Today I looked at the Swedish news and a Swedish minister was setting forth his own view of the nation as a multicultural workplace.
Tobias Billström is quoted as saying that 'Every global citizen should work in Sweden'. The Local website then gives his speech as follows:
Sweden's efforts to liberalize rules governing labour migration are meant to ensure that working in Sweden becomes an obvious choice for every global citizen, argues migration minister Tobias Billström.
Continued openness to the outside world is critical to our future development. Mobility, both migration and international trade, promotes our economic growth.
It must also be noted that Sweden is a small country on the edge of Europe with a climate that isn't altogether welcoming for part of the year. Sweden has therefore taken a leading role in international migration. When others lower the barriers, we open more roads. In the global competition for labor, Sweden should be able to attract the people who move across borders.
Sweden didn't seem to do too badly economically when the Swedes took responsibility for their own development rather than outsourcing it to others. But that traditional way of doing things doesn't fit the liberal concept of what a nation is - that it's a kind of multicultural workplace.

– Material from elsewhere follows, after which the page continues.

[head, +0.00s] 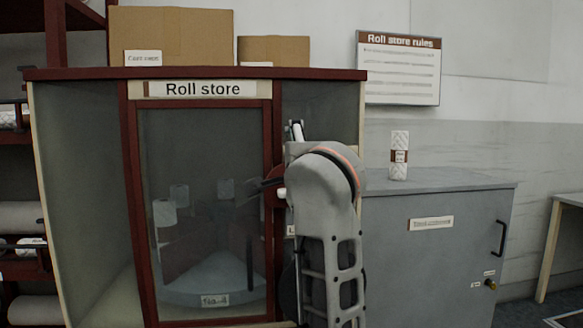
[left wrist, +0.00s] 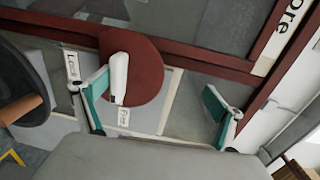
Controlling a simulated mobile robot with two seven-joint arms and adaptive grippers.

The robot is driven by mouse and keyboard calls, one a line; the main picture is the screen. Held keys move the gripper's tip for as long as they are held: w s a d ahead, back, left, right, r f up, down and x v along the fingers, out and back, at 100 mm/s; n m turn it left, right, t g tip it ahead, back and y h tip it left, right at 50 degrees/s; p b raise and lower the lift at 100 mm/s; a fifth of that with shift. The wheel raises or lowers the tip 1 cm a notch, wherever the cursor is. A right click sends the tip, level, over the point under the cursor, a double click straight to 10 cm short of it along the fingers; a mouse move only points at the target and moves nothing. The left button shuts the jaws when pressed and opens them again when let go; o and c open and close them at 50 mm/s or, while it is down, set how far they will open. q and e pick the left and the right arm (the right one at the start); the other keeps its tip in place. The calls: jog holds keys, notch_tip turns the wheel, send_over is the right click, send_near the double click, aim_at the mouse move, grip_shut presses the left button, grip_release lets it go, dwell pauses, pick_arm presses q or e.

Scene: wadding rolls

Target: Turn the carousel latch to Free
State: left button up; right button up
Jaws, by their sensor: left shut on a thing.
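The carousel latch is a white lever (left wrist: 119,78) on a dark red disc (left wrist: 143,72) in the left wrist view. The lever's lower end, with a dark tip, points at the Free label (left wrist: 124,117). The Lock label (left wrist: 72,65) is off to the left. My left gripper (left wrist: 157,100) has its teal-padded fingers on either side of the lever, which lies close against the left finger. In the head view my arm hides most of the gripper and latch; part of the red disc (head: 273,175) shows. My right gripper is in neither view.
The Roll store cabinet (head: 132,190) has a glass door (head: 200,150) with the carousel (head: 213,288) behind it. Cardboard boxes (head: 172,36) stand on top. A grey cabinet (head: 400,250) with a wrapped roll (head: 399,155) on it stands right of my arm.

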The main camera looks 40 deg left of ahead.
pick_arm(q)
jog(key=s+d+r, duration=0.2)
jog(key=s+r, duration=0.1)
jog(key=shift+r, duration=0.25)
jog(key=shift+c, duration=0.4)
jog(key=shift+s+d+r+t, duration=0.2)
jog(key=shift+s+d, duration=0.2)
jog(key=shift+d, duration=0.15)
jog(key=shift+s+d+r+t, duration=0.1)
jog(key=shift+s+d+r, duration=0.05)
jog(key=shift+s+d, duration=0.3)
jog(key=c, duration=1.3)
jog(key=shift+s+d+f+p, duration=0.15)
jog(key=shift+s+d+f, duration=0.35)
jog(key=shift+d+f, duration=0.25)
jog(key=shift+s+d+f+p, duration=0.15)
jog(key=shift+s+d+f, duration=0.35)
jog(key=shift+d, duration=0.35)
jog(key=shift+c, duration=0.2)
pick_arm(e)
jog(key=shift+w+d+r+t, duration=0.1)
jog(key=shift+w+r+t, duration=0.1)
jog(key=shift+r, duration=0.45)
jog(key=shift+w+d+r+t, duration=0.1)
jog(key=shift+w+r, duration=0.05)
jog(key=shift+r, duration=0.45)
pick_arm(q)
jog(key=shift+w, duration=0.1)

And so the Swedes have gone to an extreme of open borders - they are allowing employers to set their immigration policy. Here is Billström again:
Following reforms enacted in 2008, the prerequisites are in place for meeting the needs of the Swedish labour market by now allowing employers to decide what skills are needed at the company.
There's no public authority as well suited as the employers themselves for assessing those needs and therefore there are no restrictive quotas or no requirements for a specific skill or education level.
No quotas. No requirements for skills or education. What Sweden looks like in the future will be decided by employers, not by the Swedish parliament.
Liberals are making life a very small thing. What is thought to matter is labour force participation - above and beyond that doesn't seem to register much in the minds of liberal technocrats. And the only community we are thought to belong to is a global one of wandering labour resources.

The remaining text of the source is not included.